Friedlinde Gurr-Hirsch kritisiert Chancengleichheitsgesetz als „zahnlosen Tiger“
Stuttgart. Kurz vor dem Ende der Legislaturperiode versucht die Landesregierung noch eine „rote Laterne“ loszuwerden, die das Land seit Jahren mit sich herum schleppt: Sozialministerin Katrin Altpeter (SPD) hat einen Gesetzentwurf zur Verwirklichung der Chancengleichheit von Frauen und Männern im öffentlichen Dienst eingebracht. Die Ministerin sieht das Land damit nicht am Ende, sondern am Anfang einer Entwicklung zur besseren Beteiligung von Frauen „endlich auch in Baden-Württemberg“.

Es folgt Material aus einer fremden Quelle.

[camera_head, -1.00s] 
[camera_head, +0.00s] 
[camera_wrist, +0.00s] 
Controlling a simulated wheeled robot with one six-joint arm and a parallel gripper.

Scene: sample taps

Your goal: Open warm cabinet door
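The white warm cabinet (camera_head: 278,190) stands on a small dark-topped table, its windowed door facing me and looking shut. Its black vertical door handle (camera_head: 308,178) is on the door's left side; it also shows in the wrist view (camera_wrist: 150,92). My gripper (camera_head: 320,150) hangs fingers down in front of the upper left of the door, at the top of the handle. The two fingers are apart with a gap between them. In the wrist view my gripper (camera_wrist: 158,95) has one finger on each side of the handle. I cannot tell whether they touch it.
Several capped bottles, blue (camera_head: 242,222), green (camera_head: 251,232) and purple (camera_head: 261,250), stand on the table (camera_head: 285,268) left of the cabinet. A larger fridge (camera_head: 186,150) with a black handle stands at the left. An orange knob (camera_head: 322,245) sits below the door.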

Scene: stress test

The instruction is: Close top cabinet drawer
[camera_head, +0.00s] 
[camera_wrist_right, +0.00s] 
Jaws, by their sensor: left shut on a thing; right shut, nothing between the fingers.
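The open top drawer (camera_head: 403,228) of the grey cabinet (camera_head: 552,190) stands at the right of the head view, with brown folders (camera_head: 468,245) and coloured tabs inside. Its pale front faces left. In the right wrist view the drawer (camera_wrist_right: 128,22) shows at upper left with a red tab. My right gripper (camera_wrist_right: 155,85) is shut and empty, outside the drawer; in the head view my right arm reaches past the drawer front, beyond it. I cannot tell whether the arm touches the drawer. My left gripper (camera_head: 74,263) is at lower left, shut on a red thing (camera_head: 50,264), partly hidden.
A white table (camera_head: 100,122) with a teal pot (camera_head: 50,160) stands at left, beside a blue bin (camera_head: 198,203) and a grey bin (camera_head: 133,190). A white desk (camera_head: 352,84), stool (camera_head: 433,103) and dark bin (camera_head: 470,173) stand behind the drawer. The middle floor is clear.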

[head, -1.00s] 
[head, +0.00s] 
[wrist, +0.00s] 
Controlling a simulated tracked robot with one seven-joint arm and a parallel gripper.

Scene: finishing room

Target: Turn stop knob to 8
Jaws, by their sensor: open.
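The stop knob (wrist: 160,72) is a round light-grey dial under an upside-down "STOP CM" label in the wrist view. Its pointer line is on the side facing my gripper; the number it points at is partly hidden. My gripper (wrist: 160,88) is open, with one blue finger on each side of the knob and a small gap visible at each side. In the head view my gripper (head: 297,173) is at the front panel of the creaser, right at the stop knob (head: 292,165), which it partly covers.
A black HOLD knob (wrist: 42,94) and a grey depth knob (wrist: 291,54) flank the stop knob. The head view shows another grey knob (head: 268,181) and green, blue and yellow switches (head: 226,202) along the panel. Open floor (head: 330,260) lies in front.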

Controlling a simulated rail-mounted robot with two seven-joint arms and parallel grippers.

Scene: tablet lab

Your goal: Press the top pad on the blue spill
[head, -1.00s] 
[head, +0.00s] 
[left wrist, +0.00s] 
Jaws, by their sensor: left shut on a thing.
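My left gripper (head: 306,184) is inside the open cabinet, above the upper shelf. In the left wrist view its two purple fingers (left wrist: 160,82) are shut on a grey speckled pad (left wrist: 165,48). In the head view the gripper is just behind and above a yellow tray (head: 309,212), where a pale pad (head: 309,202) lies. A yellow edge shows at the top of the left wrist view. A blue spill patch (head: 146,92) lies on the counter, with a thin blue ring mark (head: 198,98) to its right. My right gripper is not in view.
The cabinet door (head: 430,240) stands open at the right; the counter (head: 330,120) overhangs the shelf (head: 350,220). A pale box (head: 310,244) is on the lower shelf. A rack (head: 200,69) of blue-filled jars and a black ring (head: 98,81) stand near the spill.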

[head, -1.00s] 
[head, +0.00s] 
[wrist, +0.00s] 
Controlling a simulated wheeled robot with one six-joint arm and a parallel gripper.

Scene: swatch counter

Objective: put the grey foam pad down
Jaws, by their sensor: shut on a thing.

Friedlinde Gurr-Hirsch, die sich in ihrer CDU-Fraktion bei der Kandidatur für das Amt des Landtagspräsidenten nicht durchsetzen konnte, beackert seit vielen Jahren das Thema Gleichstellung. Sie beklagte, dass mit den neuen gesetzlichen Regelungen gerade auf kommunaler Ebene viel zu wenig erreicht werde. Explizit sei ein Frauengleichstellungsgesetz angekündigt worden, herausgekommen sei aber „ein zahlloser Tiger“. Schon durch noch von CDU und FDP auf den Weg gebrachte Chancengleichheitsgesetz habe es anerkennenswerte Fortschritte gegeben. Jetzt aber, so die ehemalige Staatsekretärin im Agrarministerium, werde beispielsweise der Geltungsbereich der neuen Regelungen auf Kommunen ab 50 0000 Einwohner begrenzt. In kleineren Gemeinden müssten die Frauen jetzt selber um ihre Stellung kämpfen. „Sie enttäuschen Ihre Befürworter“, so Gurr-Hirsch an die Adresse der Ministerin.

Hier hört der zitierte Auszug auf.